** Begin Raw data **
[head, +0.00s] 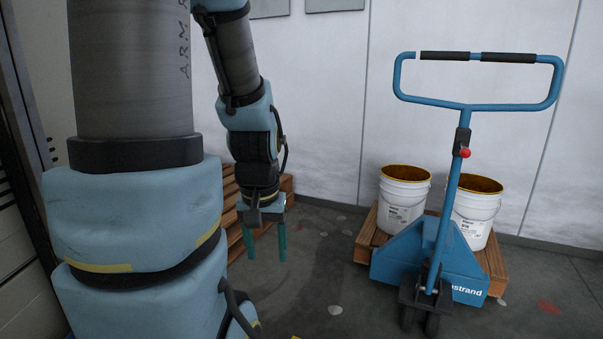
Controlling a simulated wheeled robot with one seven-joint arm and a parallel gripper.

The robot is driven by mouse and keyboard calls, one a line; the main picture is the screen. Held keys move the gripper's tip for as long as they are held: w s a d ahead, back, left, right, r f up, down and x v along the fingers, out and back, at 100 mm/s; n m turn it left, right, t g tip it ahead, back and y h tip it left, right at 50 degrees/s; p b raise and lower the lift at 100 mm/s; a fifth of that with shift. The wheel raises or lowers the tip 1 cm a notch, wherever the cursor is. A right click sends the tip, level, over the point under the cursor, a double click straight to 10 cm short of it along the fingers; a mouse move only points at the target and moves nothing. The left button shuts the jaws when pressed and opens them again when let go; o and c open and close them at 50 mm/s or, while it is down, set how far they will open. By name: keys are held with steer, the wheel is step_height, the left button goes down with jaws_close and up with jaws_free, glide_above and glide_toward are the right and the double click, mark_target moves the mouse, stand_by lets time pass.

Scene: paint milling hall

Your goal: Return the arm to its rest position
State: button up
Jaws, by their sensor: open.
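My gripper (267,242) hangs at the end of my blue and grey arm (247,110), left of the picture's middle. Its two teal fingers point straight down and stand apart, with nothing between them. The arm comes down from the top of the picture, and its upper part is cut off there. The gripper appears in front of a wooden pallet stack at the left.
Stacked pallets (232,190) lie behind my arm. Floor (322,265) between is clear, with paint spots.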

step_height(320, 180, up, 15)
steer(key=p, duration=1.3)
** End Raw data **
** Begin Raw data **
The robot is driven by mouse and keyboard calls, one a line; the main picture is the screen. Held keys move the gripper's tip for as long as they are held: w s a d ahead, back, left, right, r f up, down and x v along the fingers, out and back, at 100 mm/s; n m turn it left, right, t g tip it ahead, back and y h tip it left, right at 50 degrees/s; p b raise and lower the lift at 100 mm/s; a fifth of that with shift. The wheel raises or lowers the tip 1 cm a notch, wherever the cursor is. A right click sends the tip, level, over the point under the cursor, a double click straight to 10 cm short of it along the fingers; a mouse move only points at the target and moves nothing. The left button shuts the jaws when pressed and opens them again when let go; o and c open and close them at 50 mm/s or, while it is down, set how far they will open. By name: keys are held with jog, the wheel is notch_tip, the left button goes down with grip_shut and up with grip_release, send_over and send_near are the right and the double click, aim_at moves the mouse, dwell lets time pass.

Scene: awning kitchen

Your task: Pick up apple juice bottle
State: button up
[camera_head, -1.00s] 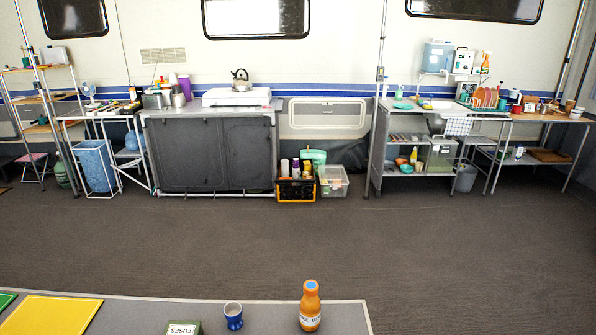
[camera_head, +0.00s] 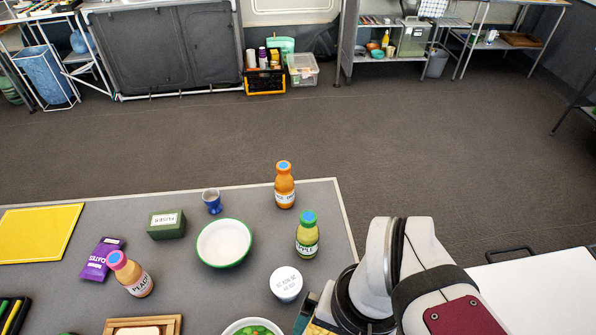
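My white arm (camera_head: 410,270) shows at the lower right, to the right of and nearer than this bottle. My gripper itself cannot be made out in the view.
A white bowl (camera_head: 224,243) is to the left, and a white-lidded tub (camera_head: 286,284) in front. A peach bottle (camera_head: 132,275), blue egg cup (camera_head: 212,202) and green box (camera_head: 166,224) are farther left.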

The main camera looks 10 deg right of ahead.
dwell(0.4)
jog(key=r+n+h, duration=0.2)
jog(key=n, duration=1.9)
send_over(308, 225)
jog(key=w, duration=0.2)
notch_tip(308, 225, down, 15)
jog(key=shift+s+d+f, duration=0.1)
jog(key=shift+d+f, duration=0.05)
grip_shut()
** End Raw data **
** Begin Raw data **
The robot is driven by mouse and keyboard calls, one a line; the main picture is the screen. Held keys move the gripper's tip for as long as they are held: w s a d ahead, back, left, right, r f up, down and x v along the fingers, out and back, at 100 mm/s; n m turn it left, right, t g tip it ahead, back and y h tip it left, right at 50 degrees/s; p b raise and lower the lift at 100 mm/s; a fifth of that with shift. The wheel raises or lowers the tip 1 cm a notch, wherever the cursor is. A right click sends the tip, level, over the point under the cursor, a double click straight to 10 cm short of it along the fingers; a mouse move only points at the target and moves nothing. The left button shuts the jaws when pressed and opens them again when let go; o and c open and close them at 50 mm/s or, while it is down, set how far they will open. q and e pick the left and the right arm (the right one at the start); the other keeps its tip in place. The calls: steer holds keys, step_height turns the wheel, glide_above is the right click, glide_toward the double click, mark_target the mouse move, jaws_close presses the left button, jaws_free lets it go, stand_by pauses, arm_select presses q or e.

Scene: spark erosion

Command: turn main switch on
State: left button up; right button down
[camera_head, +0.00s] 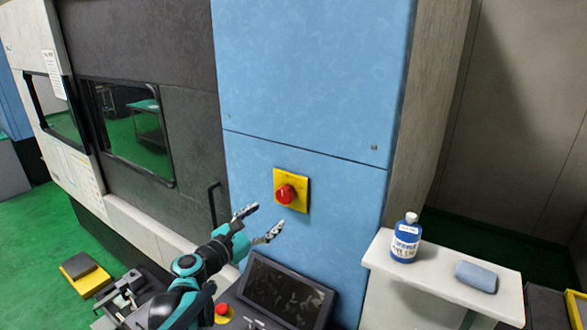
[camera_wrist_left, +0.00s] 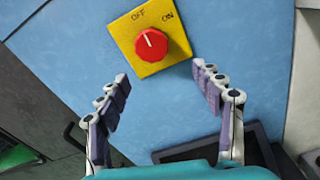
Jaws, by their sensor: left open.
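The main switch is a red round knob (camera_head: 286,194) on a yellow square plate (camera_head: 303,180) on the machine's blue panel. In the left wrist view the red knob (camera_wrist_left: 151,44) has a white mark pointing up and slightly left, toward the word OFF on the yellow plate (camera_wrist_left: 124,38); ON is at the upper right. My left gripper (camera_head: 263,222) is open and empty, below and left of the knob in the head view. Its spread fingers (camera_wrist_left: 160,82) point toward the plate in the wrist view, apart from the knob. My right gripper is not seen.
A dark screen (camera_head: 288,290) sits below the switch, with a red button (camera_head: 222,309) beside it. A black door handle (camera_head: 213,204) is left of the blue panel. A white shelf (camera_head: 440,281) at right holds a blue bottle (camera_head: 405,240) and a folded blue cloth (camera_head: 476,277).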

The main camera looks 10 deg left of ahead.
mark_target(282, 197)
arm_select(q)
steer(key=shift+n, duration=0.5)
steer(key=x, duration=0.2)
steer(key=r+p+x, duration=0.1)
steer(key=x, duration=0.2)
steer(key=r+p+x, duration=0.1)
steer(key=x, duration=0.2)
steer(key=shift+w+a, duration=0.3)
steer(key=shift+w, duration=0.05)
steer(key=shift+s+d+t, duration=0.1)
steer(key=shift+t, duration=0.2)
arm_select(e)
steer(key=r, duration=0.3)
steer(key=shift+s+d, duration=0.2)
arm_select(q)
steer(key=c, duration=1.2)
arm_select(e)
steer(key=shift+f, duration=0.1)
** End Raw data **
Task to complete - Output nothing except the lines from the one containing "[head, +0.00s]" through the one containing "Controlling a simulated", both kept, with the pictures removed.

Completed task -
[head, +0.00s] 
Controlling a simulated wheeled robot with one seven-joint arm and a parallel gripper.

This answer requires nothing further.